With more and more public access being taken away at lakes and ponds all over NH, and other states in New England for that matter, this seems to be a major trend and problem and I believe Center Harbor is using this development as an excuse to shut down their access to Lake Winni to others as many other towns have done on their access to other lakes.
As a fisherman just this year alone there has been 5 lakes that I know of that I can no longer have access to, boat launch nor roof top launch, because the towns folk or land owners around the public fresh water have seen it fit to change the public ramp the town owns and make it resident only or shut it down all together. An example - Canobie Lake, ramp open last year, now Windham gated the access and locked it and you need to be a resident and get a key, and the roof top launch in Salem is Salem residents only. Reasons were complaints about noise and trash blaming fisherman and others. On Big Island Pond and Canobie there were town rules put in place even before ramps were shut down that you could not fish docks or within 25 feet of docks due complaints of property owners? But yet the State says the water is public up to the high water mark on the land, so how are these rules possible??? and they have a state agency Fish and game enforcing these town rules?

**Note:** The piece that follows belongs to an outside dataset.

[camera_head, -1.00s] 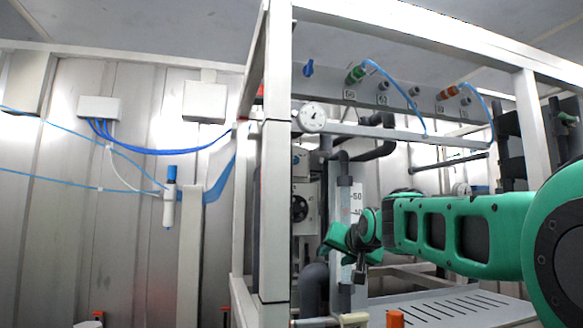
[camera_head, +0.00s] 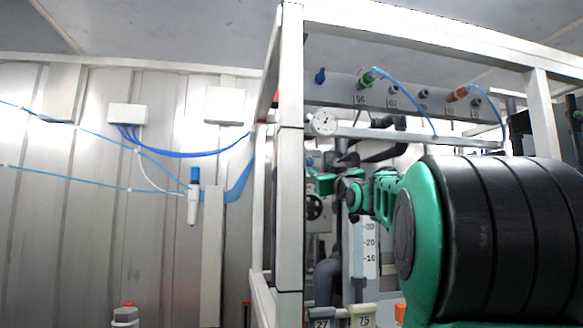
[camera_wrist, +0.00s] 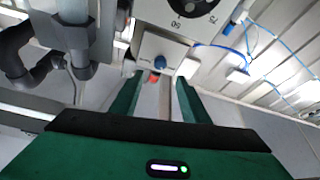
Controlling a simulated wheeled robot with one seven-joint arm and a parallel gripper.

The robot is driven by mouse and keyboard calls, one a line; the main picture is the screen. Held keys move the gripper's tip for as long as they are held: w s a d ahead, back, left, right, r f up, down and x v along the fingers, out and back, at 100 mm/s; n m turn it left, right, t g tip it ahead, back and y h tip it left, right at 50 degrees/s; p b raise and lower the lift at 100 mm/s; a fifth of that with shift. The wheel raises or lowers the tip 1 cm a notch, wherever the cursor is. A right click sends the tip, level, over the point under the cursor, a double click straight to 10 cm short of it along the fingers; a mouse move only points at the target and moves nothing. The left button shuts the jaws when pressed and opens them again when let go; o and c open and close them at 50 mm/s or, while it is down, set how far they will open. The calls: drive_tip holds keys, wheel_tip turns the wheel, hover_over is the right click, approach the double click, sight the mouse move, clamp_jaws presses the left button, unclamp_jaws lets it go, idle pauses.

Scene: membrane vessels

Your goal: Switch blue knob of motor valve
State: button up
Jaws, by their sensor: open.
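The motor valve (camera_wrist: 147,45) is a pale box in the wrist view, with a blue knob (camera_wrist: 160,64) on its face and a small red part just below the knob. A black round dial with numbers is cut off at the top. My gripper (camera_wrist: 159,78) is open, its green fingers spread to either side in front of the knob, with nothing visible held. Whether a finger touches the valve cannot be told. In the head view, the valve's black dial (camera_head: 313,207) shows behind the frame post, and my green gripper is beside it; the blue knob is hidden there.
A white frame post (camera_head: 290,150) stands just left of my arm. Dark pipes (camera_wrist: 75,50) lie left of the fingers in the wrist view. Another blue knob (camera_head: 320,76) and a round gauge (camera_head: 324,123) are higher on the rack. The left wall area is open.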

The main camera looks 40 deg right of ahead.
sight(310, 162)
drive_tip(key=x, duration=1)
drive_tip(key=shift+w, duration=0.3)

This remains unchecked and unchallenged.

I pay a license fee in order to fish State public fresh water and I cannot get to the state owned public waters because the town land is cutting off the access that was once provided. More and more lakes and ponds and waters have been cut off over the past 5 years. By cutting off access to public waters it is going to create more pressure on other waters and they will eventually be cut off due to complaints or pressure on the water system.